* [What is needed] Repeat only what lies from the line with "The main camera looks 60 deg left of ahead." to the line with "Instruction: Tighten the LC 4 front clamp", those two lines included, exactly as it stands; omit any images.

Dataset rows:
++++++

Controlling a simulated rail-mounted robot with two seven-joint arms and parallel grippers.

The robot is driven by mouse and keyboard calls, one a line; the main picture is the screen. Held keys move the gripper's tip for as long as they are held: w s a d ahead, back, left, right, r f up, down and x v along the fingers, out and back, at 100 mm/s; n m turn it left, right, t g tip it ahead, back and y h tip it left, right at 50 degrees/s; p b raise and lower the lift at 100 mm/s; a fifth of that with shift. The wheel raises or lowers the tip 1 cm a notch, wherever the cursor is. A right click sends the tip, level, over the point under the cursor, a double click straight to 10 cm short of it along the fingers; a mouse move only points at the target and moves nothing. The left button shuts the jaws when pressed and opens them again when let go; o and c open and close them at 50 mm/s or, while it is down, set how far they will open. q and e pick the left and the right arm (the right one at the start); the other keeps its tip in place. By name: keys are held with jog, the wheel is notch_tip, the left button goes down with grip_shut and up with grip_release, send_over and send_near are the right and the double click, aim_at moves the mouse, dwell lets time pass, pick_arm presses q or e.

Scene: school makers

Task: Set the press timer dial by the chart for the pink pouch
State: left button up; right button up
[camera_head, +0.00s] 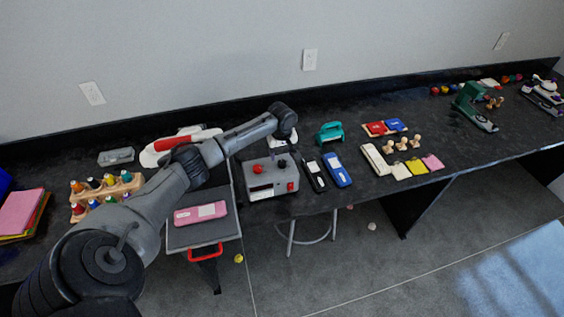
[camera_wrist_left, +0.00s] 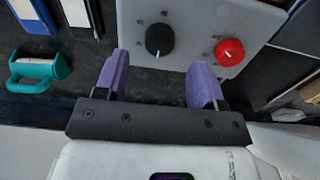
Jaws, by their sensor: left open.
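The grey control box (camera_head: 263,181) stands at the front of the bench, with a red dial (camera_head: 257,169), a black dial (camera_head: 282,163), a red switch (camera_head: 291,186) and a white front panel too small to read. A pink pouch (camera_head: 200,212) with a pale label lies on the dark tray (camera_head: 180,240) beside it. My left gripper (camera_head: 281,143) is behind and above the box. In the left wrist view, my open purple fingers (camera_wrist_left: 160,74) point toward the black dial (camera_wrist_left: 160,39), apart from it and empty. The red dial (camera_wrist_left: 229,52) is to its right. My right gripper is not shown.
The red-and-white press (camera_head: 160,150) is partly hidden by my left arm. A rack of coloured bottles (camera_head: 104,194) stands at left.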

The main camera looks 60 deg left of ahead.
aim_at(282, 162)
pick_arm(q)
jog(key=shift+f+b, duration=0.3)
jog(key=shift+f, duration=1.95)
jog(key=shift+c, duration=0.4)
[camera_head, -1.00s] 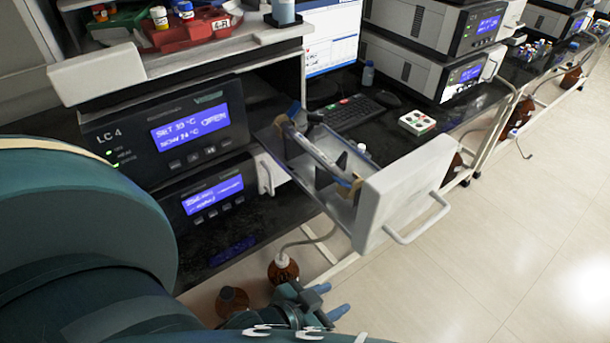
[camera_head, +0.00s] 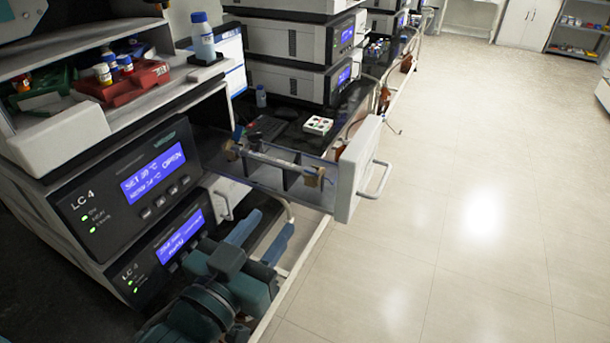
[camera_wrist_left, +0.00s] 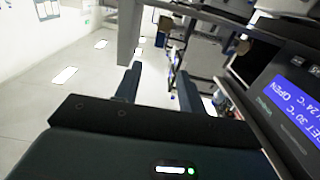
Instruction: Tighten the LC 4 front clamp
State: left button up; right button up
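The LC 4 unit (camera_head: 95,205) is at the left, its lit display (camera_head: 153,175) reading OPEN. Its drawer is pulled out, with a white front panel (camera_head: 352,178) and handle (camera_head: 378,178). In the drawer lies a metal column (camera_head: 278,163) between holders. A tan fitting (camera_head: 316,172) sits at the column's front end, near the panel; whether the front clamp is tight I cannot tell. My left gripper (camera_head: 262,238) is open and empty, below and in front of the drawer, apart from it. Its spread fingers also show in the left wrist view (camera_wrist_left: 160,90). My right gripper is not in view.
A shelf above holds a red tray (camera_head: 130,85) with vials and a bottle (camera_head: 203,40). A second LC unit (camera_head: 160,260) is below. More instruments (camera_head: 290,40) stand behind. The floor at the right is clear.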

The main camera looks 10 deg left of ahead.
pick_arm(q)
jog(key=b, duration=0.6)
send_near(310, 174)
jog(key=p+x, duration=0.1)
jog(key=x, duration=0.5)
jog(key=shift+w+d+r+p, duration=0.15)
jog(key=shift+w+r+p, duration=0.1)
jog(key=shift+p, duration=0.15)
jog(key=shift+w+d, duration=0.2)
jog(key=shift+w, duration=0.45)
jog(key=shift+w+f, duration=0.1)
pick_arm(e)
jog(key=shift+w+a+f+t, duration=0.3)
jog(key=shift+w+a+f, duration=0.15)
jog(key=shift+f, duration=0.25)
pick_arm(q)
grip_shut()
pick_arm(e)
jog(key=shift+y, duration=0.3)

++++++

* [Solution to this problem]
The main camera looks 60 deg left of ahead.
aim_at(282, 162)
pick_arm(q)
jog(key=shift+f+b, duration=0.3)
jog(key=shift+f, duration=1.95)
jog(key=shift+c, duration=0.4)
[camera_head, -1.00s] 
[camera_head, +0.00s] 
[camera_wrist_left, +0.00s] 
Instruction: Tighten the LC 4 front clamp

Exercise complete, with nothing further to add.